Pragmatically Original
Helpful Votes: 2 out of 2 total.
Review Date: 2001-12-07
This is a very exciting and well-written book. Shusterman develops his pragmatist perspective on the themes of aesthetic experience, urbanism, popular art and the new media. There are also illuminating analyses of multiculturalism, style, and body culture. The philosophically most original part of the book may be the two new studies that elaborate his ground-breaking theory of somaesthetics -- a body-mind discipline of theory and practice. But my favorite chapters were those on urban aesthetics, style, and genius that combine strong argument with evocatively lyrical, personal writing. Three of the book's 10 chapters are based on earlier work from his Pragmatist Aesthetics, but they help complement the brand new chapters to turn the book into a very sustained, compelling argument. It all flows together like a great CD.

A disappointing book from a very bright philosopher.
Helpful Votes: 3 out of 4 total.
Review Date: 2001-10-24
Having read some of Richard Shusterman's previous books, I have to agree with the previous reviewer that Shusterman is one of the brightest, most interesting philosophers writing today. However, this book, PERFORMING LIVE, is a disappointment: it reads like a boring grocery list that could have been written by a mediocre grad. student. Where is Shusterman's usually sizzling, incisive intelligence? Hopefully, his next book will be better.

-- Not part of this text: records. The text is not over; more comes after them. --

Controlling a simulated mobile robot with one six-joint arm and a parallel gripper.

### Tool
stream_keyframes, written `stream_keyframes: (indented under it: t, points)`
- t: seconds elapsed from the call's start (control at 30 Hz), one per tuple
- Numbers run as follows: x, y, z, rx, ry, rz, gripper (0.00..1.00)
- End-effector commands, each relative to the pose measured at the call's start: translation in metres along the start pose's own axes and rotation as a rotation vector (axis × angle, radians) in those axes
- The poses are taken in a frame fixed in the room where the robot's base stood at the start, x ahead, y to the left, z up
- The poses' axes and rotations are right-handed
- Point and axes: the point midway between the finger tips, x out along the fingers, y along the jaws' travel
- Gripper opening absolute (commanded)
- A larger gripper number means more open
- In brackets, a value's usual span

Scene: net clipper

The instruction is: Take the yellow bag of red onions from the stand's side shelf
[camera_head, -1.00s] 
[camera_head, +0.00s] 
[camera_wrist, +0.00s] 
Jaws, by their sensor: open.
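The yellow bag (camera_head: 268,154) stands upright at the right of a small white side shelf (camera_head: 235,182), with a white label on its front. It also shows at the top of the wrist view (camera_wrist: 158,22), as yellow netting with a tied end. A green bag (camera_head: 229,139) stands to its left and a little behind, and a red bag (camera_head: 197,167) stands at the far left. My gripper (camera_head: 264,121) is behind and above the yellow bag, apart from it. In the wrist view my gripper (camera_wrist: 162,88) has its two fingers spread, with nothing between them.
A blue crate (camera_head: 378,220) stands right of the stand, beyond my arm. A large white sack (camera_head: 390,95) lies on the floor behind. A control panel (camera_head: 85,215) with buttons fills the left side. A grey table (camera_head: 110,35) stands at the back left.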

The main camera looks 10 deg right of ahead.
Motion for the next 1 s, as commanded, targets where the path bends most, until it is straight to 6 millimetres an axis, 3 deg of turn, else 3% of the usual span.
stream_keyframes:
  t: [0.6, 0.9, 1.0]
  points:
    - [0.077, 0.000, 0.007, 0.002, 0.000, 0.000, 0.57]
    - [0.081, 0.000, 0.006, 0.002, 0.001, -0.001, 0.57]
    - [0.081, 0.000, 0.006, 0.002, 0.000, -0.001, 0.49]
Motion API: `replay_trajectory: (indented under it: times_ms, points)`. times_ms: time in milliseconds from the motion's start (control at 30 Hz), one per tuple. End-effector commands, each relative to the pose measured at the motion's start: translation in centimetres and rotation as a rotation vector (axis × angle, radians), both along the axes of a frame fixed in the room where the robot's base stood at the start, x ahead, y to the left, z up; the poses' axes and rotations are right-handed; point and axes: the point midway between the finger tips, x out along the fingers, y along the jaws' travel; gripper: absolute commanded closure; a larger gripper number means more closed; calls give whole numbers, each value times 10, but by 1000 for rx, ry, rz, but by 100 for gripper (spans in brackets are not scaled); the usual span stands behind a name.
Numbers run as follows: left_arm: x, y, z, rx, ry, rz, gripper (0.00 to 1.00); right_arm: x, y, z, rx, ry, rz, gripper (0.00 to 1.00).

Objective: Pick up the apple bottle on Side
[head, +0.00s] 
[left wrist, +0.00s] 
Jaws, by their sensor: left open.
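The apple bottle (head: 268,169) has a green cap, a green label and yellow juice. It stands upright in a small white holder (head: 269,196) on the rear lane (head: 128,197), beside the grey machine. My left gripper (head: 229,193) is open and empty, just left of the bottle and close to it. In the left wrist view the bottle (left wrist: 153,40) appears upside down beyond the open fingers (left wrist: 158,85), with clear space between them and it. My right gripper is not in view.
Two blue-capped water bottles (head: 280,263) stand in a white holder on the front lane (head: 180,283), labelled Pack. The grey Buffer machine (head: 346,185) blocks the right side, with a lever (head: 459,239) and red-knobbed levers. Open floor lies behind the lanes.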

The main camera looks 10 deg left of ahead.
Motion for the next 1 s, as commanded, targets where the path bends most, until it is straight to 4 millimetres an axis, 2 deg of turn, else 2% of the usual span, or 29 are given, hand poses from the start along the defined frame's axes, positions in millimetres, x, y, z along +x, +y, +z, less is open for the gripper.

Pragmatist Aesthetics Redux
Helpful Votes: 5 out of 5 total.
Review Date: 2001-01-23
Richard Shusterman is one of the most original, interesting, and relevant philosophers writing today. His recent book, PRACTICING PHILOSOPHY, was among the best published in the 1990s. Thus, PERFORMING LIVE comes as something of a disappointment. If you've read PRAGMATIST AESTHETICS in either its original or revised and updated form, you'll notice at least _three full chapters_ here that have been cut and pasted more or less verbatim. The points Shusterman makes in these chapters are eloquent and well-taken, but PERFORMING LIVE isn't that long a book, and one would have hoped Shusterman had something new to say. On a positive note, the new chapters _do_ rank with the best of Shusterman's previous work.